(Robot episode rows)
==================================================

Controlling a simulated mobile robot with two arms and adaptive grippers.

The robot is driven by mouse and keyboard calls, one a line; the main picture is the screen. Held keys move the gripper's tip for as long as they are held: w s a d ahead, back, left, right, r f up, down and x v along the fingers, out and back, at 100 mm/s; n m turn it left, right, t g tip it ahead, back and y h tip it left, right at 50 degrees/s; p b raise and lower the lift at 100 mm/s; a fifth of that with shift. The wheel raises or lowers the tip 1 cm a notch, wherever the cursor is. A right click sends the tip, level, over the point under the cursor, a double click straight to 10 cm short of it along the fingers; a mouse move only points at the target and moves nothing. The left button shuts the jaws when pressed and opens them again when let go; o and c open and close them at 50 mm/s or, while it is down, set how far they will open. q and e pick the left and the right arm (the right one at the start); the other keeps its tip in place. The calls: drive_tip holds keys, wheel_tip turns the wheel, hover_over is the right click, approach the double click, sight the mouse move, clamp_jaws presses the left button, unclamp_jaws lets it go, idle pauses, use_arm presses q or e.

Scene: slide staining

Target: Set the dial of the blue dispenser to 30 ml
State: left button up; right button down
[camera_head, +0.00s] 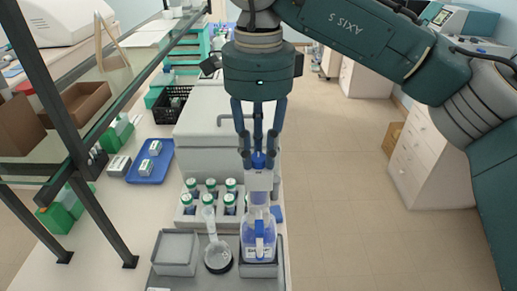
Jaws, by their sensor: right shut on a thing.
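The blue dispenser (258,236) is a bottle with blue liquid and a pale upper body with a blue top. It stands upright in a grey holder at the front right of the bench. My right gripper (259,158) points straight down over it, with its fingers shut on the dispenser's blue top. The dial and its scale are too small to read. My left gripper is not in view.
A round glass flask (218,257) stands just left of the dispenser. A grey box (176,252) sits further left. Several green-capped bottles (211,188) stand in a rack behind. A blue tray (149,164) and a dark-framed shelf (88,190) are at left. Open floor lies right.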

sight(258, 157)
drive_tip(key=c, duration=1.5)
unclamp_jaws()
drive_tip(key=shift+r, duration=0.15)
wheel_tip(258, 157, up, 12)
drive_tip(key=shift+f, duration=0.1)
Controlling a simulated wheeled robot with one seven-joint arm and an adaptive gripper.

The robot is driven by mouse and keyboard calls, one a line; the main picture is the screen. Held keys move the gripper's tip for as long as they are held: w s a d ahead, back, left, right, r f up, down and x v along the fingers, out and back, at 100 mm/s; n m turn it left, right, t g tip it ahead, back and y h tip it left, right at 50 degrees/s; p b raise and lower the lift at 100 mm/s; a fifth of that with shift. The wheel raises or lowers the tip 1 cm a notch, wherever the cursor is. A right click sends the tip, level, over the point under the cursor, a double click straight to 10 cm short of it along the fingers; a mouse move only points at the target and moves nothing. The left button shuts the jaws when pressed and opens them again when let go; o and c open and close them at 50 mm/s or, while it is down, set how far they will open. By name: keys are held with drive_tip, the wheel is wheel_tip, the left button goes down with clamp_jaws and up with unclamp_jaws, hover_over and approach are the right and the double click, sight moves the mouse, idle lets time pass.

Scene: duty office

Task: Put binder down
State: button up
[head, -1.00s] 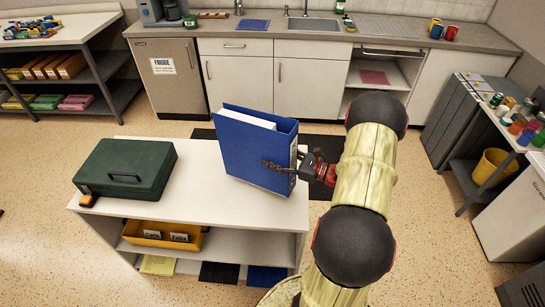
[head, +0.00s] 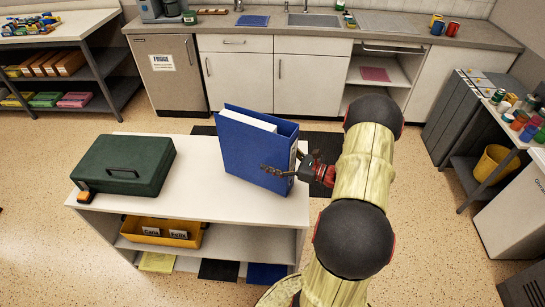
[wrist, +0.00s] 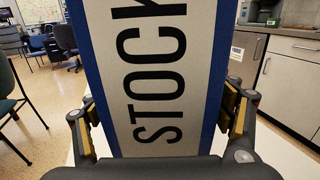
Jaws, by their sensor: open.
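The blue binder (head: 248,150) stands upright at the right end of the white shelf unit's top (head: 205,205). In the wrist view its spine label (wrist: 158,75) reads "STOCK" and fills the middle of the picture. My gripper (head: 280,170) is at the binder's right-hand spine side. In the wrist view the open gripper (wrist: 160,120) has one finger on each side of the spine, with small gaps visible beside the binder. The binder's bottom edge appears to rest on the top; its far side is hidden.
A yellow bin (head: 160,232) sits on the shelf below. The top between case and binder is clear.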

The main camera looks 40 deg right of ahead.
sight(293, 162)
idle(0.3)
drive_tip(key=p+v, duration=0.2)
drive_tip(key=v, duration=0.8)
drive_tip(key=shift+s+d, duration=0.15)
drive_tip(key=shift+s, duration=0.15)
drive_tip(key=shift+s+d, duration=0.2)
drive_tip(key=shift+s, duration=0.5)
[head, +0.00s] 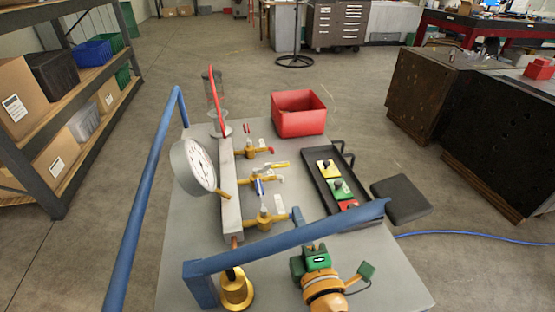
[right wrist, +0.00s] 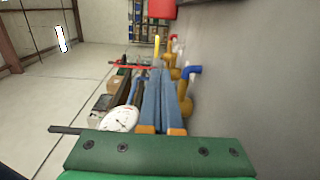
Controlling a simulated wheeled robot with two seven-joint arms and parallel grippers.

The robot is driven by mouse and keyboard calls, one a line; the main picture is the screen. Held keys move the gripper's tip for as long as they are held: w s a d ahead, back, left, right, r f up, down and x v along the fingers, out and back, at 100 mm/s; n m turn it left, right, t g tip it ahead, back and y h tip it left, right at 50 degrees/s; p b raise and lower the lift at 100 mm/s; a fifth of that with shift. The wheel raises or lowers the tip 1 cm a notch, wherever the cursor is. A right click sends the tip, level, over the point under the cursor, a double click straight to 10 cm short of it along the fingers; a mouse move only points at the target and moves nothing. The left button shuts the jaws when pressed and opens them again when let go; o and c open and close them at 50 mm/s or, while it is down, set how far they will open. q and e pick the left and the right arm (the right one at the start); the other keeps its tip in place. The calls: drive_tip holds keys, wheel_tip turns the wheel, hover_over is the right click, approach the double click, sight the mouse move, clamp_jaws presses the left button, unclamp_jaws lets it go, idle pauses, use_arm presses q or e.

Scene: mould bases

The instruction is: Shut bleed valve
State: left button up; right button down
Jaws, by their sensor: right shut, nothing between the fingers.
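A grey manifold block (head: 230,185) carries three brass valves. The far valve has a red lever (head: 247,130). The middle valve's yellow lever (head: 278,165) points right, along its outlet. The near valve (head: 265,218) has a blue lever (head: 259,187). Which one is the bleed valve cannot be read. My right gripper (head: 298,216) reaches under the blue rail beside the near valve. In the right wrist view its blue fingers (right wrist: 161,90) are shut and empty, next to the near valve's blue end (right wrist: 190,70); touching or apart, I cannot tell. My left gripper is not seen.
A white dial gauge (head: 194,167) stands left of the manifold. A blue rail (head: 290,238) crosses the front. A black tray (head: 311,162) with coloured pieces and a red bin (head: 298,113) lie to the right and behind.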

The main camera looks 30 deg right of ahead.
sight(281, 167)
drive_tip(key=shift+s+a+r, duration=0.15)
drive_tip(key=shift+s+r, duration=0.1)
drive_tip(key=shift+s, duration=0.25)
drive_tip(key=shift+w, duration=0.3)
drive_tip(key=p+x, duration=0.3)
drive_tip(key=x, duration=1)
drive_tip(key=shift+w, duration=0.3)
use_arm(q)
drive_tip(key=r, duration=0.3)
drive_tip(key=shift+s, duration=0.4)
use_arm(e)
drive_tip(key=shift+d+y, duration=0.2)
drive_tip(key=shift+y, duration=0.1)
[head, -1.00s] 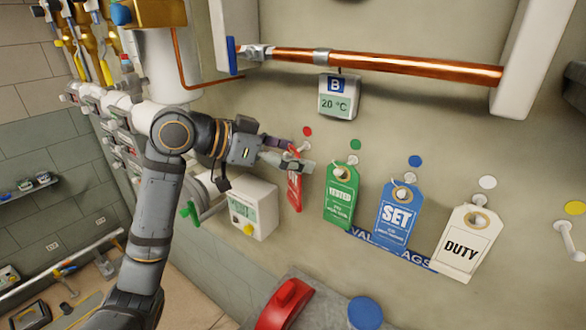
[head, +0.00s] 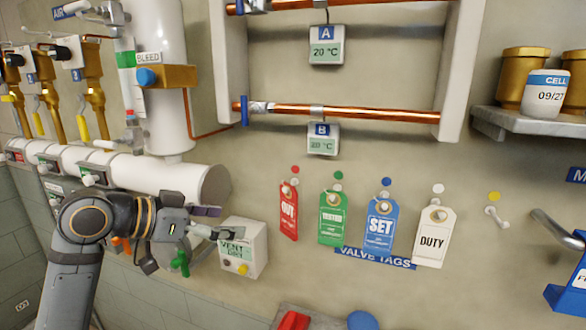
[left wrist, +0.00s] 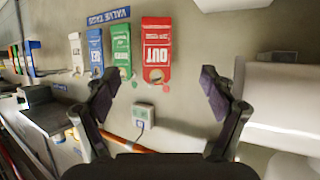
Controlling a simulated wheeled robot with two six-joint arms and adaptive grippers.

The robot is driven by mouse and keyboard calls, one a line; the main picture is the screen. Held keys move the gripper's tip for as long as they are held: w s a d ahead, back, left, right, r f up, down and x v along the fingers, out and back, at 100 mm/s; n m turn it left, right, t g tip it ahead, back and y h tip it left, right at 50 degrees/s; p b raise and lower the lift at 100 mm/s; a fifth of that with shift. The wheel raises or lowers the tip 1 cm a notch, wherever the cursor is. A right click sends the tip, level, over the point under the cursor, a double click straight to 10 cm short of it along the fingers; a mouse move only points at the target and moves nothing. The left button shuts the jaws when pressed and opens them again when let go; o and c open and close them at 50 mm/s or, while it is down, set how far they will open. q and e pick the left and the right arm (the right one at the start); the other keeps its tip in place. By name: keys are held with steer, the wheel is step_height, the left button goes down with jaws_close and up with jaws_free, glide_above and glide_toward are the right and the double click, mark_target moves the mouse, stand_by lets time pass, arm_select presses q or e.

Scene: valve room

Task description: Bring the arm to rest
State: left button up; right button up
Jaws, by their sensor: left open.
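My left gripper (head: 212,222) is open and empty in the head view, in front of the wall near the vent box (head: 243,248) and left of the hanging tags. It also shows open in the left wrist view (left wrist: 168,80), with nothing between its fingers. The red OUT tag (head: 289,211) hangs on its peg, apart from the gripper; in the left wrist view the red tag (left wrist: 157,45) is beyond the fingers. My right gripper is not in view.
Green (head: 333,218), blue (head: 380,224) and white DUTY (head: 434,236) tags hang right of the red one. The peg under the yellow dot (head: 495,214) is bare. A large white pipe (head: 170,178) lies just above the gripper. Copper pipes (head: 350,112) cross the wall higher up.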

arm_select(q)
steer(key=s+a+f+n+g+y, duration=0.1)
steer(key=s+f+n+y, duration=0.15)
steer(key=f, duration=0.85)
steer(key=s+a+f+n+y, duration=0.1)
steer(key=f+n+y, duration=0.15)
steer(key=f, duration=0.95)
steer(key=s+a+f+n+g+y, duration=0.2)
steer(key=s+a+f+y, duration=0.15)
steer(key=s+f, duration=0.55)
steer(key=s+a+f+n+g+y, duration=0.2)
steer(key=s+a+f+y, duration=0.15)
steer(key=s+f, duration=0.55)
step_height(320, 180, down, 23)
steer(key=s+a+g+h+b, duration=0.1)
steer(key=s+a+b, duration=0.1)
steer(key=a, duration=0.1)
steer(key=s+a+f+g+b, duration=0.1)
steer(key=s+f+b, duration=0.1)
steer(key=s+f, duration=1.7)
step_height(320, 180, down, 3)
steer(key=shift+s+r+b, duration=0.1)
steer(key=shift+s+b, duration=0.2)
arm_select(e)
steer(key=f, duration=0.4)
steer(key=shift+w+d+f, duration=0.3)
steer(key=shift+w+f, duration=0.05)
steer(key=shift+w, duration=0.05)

==================================================

=== PROBLEM TO SOLVE ===
Word for word, restate the lines beginning with the one that has "Scene: duty office" and ending with the one that has "[wrist, +0.00s]". Keep both ends and skip any pictures.

=== SOLUTION ===
Scene: duty office

Task: Put binder down
State: button up
[head, -1.00s] 
[head, +0.00s] 
[wrist, +0.00s] 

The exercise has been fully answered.